Bayonetta rappresenta in generale una costruzione di un mondo che è unico ancora oggi dopo dieci anni. C’è quell’idea di urban fantasy nata dal genio della premiata ditta Kamiya-Mikami, con diavoli, demoni e altre amenità che vivono nel mondo reale e possono essere sconfitti solo da individui altrettanto unici. Stavolta c’è il conflitto tra luce e oscurità, paradiso e inferno, santi e streghe. Un immaginario che è un instant classic e che è perfettamente coeso con tutto il resto del gioco.

Per non parlare, ovviamente, del gameplay che rappresenta il fulcro della produzione.
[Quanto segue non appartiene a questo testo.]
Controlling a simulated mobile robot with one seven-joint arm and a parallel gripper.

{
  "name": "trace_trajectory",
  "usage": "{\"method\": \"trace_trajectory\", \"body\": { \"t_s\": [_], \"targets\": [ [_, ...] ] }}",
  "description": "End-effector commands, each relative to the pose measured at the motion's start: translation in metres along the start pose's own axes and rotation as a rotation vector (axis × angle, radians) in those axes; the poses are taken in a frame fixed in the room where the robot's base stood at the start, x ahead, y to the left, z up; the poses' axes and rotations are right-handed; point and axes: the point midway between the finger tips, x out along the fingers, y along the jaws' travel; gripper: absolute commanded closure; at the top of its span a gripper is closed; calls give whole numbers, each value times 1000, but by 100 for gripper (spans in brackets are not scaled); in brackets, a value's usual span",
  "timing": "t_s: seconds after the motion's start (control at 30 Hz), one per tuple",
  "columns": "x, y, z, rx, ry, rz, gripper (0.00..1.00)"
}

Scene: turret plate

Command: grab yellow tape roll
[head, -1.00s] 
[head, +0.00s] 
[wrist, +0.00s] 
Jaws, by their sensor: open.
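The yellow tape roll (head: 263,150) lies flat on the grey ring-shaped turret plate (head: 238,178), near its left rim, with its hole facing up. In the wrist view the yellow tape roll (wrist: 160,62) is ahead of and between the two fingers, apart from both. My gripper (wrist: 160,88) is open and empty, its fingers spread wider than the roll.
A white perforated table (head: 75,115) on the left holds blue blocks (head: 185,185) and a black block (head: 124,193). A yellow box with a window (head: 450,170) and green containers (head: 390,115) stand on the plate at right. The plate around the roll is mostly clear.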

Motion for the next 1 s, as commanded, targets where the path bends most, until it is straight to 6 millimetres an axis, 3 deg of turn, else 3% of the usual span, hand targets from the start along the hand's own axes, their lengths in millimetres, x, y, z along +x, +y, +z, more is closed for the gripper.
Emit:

Il gimmick dei Platinum Games, quella singola idea intorno a cui lo studio costruisce sempre un combat system, che risiede nella schivata da fare un tempismo. Un’idea che successivamente verrà ripresa dallo studio, ma che in questo caso fa il suo esordio e diventa parte centrale del frenetico combo system.

Rigiocandolo di recente, fomentati - lo ammettiamo - dal recente annuncio dell’arrivo della versione rimasterizzata anche su PlayStation 4, abbiamo ritrovato con grande sorpresa un livello di sfida sorprendentemente feroce anche già alla difficoltà normale. Una cosa che Astral Chain non ha, ad esempio, rappresentando generalmente una sfida più abbordabile.

Sebbene il secondo capitolo sia riuscito a surclassare il precedente in tutto, anche rielaborando il design di Bayonetta senza lasciare da parte nemmeno un briciolo del suo carisma, è con l’episodio datato 2010 (in Europa) che è cominciato tutto, ed è giusto celebrarlo come si deve. Aspettando Bayonetta 3, e riascoltando nel frattempo il meraviglioso arrangiamento di Fly Me to the Moon (la trovate poco più sopra), traccia che esplode durante i combattimenti più pirotecnici.

Estetica, bellezza, musica, character ed environment design, e gameplay, tutti uniti sotto l’unica egida del: let’s dance, boys!